* Written request
Copy out, with no alterations, the lines below running from the one containing "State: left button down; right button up" to the one containing "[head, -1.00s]", inclusive at each end; pictures are omitted.
** Start of Source data **
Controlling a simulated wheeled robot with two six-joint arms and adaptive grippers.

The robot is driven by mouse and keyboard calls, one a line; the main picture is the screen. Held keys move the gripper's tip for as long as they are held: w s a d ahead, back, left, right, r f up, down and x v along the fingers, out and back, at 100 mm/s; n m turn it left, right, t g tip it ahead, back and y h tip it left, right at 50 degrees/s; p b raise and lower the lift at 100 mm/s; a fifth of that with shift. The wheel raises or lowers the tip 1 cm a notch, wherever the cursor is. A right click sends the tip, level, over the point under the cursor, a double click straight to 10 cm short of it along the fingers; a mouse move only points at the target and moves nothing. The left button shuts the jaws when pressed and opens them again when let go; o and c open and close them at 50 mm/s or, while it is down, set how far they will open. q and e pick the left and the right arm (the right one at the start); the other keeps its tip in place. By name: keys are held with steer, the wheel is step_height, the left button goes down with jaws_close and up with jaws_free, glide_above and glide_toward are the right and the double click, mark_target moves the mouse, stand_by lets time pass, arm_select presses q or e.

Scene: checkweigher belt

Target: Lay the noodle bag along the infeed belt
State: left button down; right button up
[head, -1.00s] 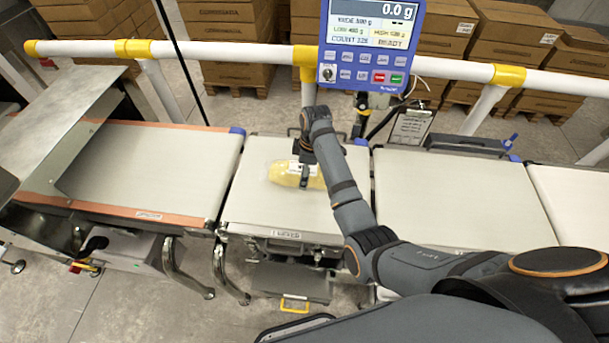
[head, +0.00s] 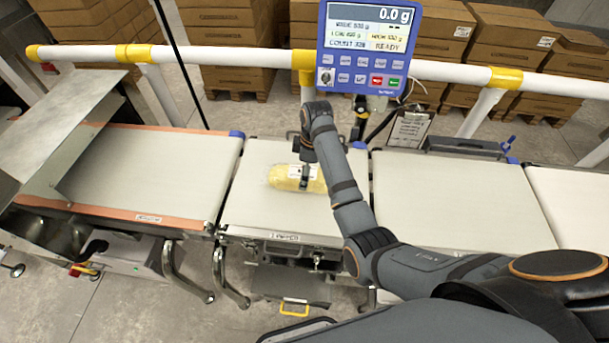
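The noodle bag (head: 283,175), a pale yellow clear pack with a white label, lies flat on the pale belt (head: 262,212) left of centre. Its long side runs roughly left to right in the picture. I cannot read for certain the small label on that belt's front edge. My right gripper (head: 304,177) points down over the bag, and one dark finger shows against its near side. The other finger is hidden, so I cannot tell whether it grips the bag or stands open around it. My left gripper is not in view.
A blue weighing display (head: 368,48) reads 0.0 g behind the belts. An orange-edged belt (head: 150,170) lies left, another bare belt (head: 450,200) right. A white rail (head: 440,68) with yellow joints runs behind, with stacked cartons (head: 235,45) beyond.

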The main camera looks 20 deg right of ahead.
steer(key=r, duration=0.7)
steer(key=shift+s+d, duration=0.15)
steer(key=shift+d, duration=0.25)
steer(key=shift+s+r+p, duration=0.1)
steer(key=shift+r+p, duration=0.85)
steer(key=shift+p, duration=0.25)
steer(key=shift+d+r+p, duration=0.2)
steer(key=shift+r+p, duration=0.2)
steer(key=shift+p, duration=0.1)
** End of Source data **
* Full response
State: left button down; right button up
[head, -1.00s] 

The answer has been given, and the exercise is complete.